Ne pourrait-il pas être prévu une indemnité particulière pour les secrétaires de Mairie des quelques petits Chefs-Lieux de Canton du Calvados qui ne peuvent avoir plusieurs employés ?
C’est un vœu qu’émet le Conseil en espérant que Mr le Préfet voudra l’examiner avec bienveillance.
En conséquence, le Conseil décide d’attribuer au Secrétaire de Mairie qui assure seul le service de Secrétariat une « indemnité pour service cantonal des cartes textiles et autres ; celle-ci sera de 0,25 fr par habitant des Communes du Canton autres que la Commune du Chef-lieu soit 1260 fr à dater du 1 février 1941.

Le 2 octobre 1942, durant l’hiver qui approche, le Conseil se permet de demander à Mr le Préfet si les divers gardes vont être maintenues.

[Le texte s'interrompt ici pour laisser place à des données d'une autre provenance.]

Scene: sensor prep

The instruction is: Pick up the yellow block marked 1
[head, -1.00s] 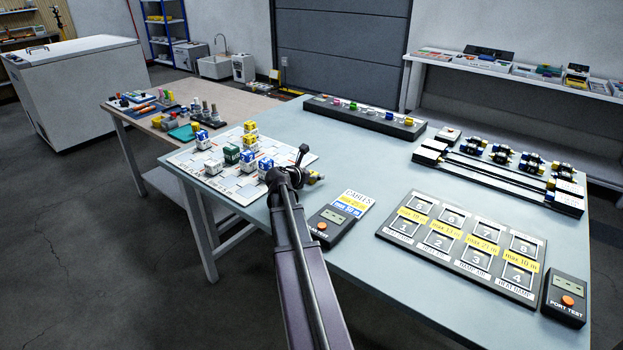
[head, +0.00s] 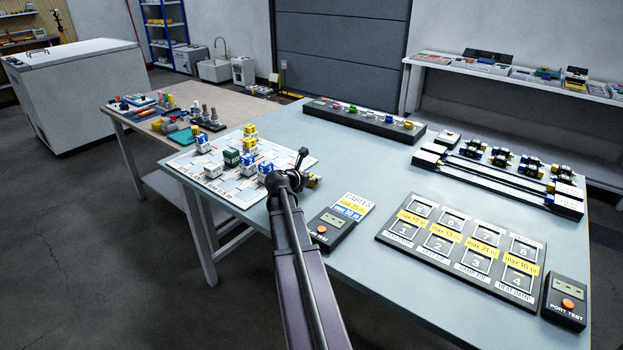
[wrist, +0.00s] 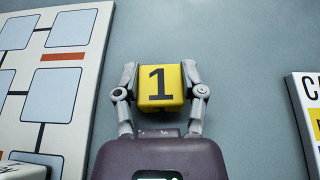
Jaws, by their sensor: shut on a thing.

Et si oui, afin d’éviter que les hommes ne tombent comme des mouches ; s’il ne serait pas possible de commencer à prévoir la construction de cabanes pour les gardes voies et les gardes parachutistes.
La S N C F va-t-elle autoriser l’installation de ces abris et à qui incomberaient les frais ?. Le Conseil espère que Mr le Préfet voudra bien répondre à ces diverses questions et l’en remercie vivement à l’avance.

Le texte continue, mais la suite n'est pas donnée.